Sworn enemies are now friends. Old scores are being settled. Acronyms are everywhere. What forces are at play in north-east Syria and what do they want?

During Turkey's deadly military offensive against Kurdish-controlled parts of Syria, the situation on the ground was described by one US official as a "total shitstorm".

The chaos started with US President Donald Trump's abrupt decision to withdraw 2000 US troops from the border between Turkey and Syria on October 6, clearing the way for what the White House called a "long-planned" Turkish offensive and sending all the other parties in the conflict into a scramble of repositioning.

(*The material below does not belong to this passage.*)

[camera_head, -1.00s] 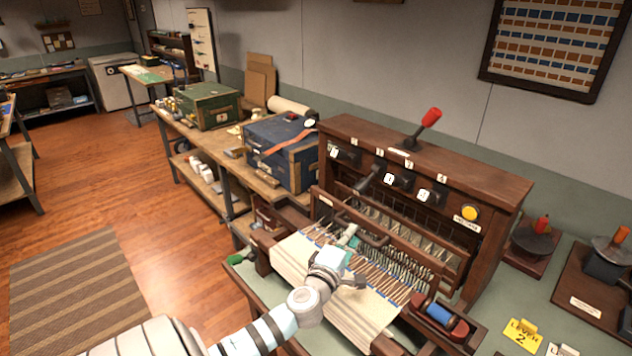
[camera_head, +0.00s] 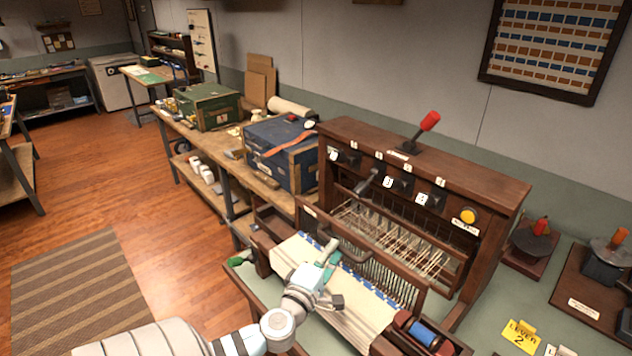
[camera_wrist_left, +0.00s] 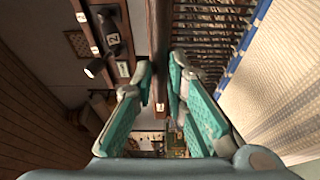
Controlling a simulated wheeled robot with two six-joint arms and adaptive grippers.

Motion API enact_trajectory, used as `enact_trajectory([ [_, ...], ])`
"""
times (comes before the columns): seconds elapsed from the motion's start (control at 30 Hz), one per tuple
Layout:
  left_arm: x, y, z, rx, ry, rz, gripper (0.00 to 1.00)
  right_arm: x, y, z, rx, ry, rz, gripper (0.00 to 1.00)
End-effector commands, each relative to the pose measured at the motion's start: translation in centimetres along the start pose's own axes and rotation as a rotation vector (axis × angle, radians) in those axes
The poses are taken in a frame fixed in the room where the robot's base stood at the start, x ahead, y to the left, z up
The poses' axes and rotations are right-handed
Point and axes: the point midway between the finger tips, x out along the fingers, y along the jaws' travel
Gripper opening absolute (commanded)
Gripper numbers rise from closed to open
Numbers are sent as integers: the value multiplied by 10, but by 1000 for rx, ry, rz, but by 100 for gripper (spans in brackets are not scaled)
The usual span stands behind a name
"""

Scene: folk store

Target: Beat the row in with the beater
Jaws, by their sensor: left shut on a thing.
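The loom (camera_head: 490,205) is a dark wooden cabinet with a warp in front. Its beater (camera_head: 310,215) is a brown wooden frame with a comb of thin reed wires and a dark curved handle (camera_head: 350,247). The reed stands close to the front edge of the cream cloth (camera_head: 345,305), along a row of blue marks (camera_head: 372,287). My left gripper (camera_head: 328,258) is shut on the beater at its handle. In the left wrist view a brown bar (camera_wrist_left: 158,40) runs between my teal-padded fingers (camera_wrist_left: 160,100). The exact grip is partly hidden. My right gripper is out of view.
A blue shuttle with red ends (camera_head: 423,333) lies at the beater's right end. A red-knobbed lever (camera_head: 428,122) and a yellow button (camera_head: 468,215) are on the cabinet. A blue chest (camera_head: 285,155) stands on the bench left of the loom.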

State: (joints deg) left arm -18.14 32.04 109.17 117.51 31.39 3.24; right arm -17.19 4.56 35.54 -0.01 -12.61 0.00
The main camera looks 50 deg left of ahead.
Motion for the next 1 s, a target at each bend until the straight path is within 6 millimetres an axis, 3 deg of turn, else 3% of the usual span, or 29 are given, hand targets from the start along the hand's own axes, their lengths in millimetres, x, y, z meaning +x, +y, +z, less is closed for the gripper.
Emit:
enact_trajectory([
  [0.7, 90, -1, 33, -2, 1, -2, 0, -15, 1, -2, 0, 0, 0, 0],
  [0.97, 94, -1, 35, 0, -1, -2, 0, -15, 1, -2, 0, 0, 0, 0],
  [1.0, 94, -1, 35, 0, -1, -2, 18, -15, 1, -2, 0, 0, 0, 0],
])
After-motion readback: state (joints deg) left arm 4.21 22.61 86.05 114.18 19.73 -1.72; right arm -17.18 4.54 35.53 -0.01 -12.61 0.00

Amid the mayhem, the dozens of deaths and tens of thousands of displaced civilians, Trump pulled out his remaining 1000 troops on October 13, giving rise to the unedifying sight of incensed Kurds pelting departing US tanks with potatoes. Days later, as the scale of Turkey's onslaught became clear, Trump moved to punish Turkey, pausing negotiations over a $100-billion trade deal and doubling tariffs on imports of Turkish steel (while, in New York, US prosecutors went ahead with charging Turkey's Halkbank over a multibillion-dollar scheme to evade US sanctions against Iran) before US sanctions were then dropped following a ceasefire in the region.

The US-shaped hole in north-east Syria left a power vacuum now being filled by a range of players. Former allies are falling out. Bitter rivals are becoming friends. Syria (a US foe supported by Iran and Russia) and the Kurds (jilted US allies) have forged an uneasy alliance against the Turks.

Meanwhile by October 26,  hundreds of Russian military police, including from the southern Russian region of Chechnya, had joined Syrian border guards to "help" with the withdrawal of Kurdish forces and their weapons to 30 kilometres of the Syrian-Turkish border.

With all of these rifts and shifts, from small and large players, it is hard to keep up. Who are the groups behind the acronyms? And what do they all want?

Turkish tanks escort the Free Syrian Army into Syria on October 10.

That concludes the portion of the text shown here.